* EXERCISE OBJECTIVE:
Emit the data below verbatim, stripping out any pictures.

#####

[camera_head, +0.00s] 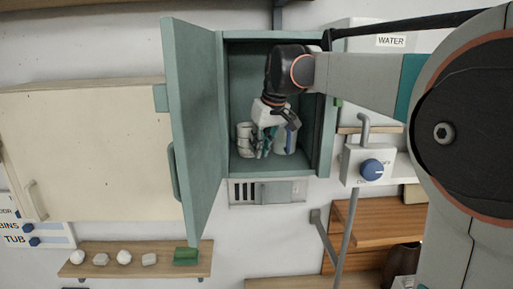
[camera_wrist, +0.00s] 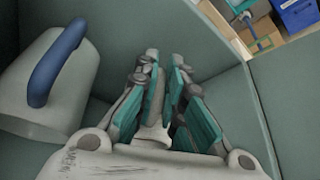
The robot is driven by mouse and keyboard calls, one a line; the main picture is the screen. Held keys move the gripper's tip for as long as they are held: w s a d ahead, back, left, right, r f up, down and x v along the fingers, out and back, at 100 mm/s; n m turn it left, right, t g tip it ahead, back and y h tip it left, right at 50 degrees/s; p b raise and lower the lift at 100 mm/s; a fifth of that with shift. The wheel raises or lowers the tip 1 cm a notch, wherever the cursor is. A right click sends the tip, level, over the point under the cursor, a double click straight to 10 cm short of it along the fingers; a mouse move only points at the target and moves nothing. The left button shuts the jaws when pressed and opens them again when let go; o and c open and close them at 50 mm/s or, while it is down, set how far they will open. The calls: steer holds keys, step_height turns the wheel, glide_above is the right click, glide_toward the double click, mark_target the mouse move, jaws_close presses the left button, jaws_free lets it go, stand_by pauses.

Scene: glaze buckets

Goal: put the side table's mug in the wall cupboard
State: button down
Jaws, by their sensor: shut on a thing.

#####

* REPLY TO THE EXERCISE:
[camera_head, +0.00s] 
[camera_wrist, +0.00s] 
The robot is driven by mouse and keyboard calls, one a line; the main picture is the screen. Held keys move the gripper's tip for as long as they are held: w s a d ahead, back, left, right, r f up, down and x v along the fingers, out and back, at 100 mm/s; n m turn it left, right, t g tip it ahead, back and y h tip it left, right at 50 degrees/s; p b raise and lower the lift at 100 mm/s; a fifth of that with shift. The wheel raises or lowers the tip 1 cm a notch, wherever the cursor is. A right click sends the tip, level, over the point under the cursor, a double click straight to 10 cm short of it along the fingers; a mouse move only points at the target and moves nothing. The left button shuts the jaws when pressed and opens them again when let go; o and c open and close them at 50 mm/s or, while it is down, set how far they will open. The calls: steer holds keys, step_height turns the wheel, glide_above is the right click, glide_toward the double click, mark_target the mouse move, jaws_close presses the left button, jaws_free lets it go, stand_by pauses.

Scene: glaze buckets

Goal: put the side table's mug in the wall cupboard
State: button down
Jaws, by their sensor: shut on a thing.

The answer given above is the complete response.